WHAT YOU ARE ASKED TO DO:
Repeat the full listing, word for word.

-------- MATERIAL PROVIDED

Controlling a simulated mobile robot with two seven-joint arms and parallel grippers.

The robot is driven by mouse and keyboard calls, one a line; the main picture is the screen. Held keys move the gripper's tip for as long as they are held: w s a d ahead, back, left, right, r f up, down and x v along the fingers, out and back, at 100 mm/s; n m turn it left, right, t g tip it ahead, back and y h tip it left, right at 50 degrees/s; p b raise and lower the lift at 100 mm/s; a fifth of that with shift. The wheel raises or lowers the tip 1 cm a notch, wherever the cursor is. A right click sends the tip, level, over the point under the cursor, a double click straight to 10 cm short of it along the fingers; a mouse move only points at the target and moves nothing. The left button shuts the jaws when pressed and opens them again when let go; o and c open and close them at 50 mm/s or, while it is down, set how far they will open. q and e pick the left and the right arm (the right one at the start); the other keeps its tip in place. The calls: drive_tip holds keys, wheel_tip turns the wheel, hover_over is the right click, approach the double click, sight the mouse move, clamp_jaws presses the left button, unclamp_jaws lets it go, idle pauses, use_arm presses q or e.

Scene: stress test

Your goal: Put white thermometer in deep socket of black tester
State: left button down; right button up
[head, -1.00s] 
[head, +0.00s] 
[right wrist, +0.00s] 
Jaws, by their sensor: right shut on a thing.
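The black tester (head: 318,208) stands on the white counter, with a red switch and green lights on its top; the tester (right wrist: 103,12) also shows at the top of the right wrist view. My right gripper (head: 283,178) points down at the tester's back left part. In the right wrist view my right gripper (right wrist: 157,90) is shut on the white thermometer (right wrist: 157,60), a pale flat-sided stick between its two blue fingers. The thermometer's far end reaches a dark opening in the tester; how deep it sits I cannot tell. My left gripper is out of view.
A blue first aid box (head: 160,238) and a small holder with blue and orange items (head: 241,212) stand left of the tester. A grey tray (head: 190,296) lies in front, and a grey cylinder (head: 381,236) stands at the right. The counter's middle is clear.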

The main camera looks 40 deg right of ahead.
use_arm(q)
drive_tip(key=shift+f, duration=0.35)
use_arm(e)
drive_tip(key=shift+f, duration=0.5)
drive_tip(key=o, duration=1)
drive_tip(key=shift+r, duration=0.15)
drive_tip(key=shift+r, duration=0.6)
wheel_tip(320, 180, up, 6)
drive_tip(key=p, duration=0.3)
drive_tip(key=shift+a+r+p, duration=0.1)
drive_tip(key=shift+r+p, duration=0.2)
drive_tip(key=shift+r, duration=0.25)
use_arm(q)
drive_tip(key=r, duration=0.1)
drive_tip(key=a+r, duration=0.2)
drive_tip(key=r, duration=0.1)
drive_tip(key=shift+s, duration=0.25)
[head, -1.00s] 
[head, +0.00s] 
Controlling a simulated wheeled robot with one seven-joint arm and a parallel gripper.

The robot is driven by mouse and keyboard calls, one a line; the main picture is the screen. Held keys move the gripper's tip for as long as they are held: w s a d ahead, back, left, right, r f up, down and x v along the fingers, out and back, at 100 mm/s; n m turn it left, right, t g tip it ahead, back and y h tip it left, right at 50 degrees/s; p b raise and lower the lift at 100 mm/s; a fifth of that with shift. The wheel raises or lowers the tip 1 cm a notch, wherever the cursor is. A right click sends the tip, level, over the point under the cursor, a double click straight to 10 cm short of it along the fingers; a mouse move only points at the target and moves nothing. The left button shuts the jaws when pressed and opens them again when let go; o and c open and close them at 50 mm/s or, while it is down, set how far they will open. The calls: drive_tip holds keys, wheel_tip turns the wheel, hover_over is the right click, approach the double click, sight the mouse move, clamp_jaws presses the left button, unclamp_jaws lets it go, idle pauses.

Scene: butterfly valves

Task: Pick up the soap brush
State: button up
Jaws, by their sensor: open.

----------------

RESULT:
Controlling a simulated mobile robot with two seven-joint arms and parallel grippers.

The robot is driven by mouse and keyboard calls, one a line; the main picture is the screen. Held keys move the gripper's tip for as long as they are held: w s a d ahead, back, left, right, r f up, down and x v along the fingers, out and back, at 100 mm/s; n m turn it left, right, t g tip it ahead, back and y h tip it left, right at 50 degrees/s; p b raise and lower the lift at 100 mm/s; a fifth of that with shift. The wheel raises or lowers the tip 1 cm a notch, wherever the cursor is. A right click sends the tip, level, over the point under the cursor, a double click straight to 10 cm short of it along the fingers; a mouse move only points at the target and moves nothing. The left button shuts the jaws when pressed and opens them again when let go; o and c open and close them at 50 mm/s or, while it is down, set how far they will open. q and e pick the left and the right arm (the right one at the start); the other keeps its tip in place. The calls: drive_tip holds keys, wheel_tip turns the wheel, hover_over is the right click, approach the double click, sight the mouse move, clamp_jaws presses the left button, unclamp_jaws lets it go, idle pauses, use_arm presses q or e.

Scene: stress test

Your goal: Put white thermometer in deep socket of black tester
State: left button down; right button up
[head, -1.00s] 
[head, +0.00s] 
[right wrist, +0.00s] 
Jaws, by their sensor: right shut on a thing.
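The black tester (head: 318,208) stands on the white counter, with a red switch and green lights on its top; the tester (right wrist: 103,12) also shows at the top of the right wrist view. My right gripper (head: 283,178) points down at the tester's back left part. In the right wrist view my right gripper (right wrist: 157,90) is shut on the white thermometer (right wrist: 157,60), a pale flat-sided stick between its two blue fingers. The thermometer's far end reaches a dark opening in the tester; how deep it sits I cannot tell. My left gripper is out of view.
A blue first aid box (head: 160,238) and a small holder with blue and orange items (head: 241,212) stand left of the tester. A grey tray (head: 190,296) lies in front, and a grey cylinder (head: 381,236) stands at the right. The counter's middle is clear.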

The main camera looks 40 deg right of ahead.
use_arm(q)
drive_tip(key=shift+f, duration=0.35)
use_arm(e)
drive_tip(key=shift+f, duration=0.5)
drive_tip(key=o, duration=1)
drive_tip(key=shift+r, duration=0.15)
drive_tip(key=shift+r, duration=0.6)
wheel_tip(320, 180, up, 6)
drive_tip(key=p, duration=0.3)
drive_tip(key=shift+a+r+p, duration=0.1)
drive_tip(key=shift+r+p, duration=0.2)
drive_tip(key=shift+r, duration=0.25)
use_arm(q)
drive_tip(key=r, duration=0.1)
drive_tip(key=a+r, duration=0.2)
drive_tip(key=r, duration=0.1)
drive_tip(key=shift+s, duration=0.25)
[head, -1.00s] 
[head, +0.00s] 
Controlling a simulated wheeled robot with one seven-joint arm and a parallel gripper.

The robot is driven by mouse and keyboard calls, one a line; the main picture is the screen. Held keys move the gripper's tip for as long as they are held: w s a d ahead, back, left, right, r f up, down and x v along the fingers, out and back, at 100 mm/s; n m turn it left, right, t g tip it ahead, back and y h tip it left, right at 50 degrees/s; p b raise and lower the lift at 100 mm/s; a fifth of that with shift. The wheel raises or lowers the tip 1 cm a notch, wherever the cursor is. A right click sends the tip, level, over the point under the cursor, a double click straight to 10 cm short of it along the fingers; a mouse move only points at the target and moves nothing. The left button shuts the jaws when pressed and opens them again when let go; o and c open and close them at 50 mm/s or, while it is down, set how far they will open. The calls: drive_tip holds keys, wheel_tip turns the wheel, hover_over is the right click, approach the double click, sight the mouse move, clamp_jaws presses the left button, unclamp_jaws lets it go, idle pauses.

Scene: butterfly valves

Task: Pick up the soap brush
State: button up
Jaws, by their sensor: open.

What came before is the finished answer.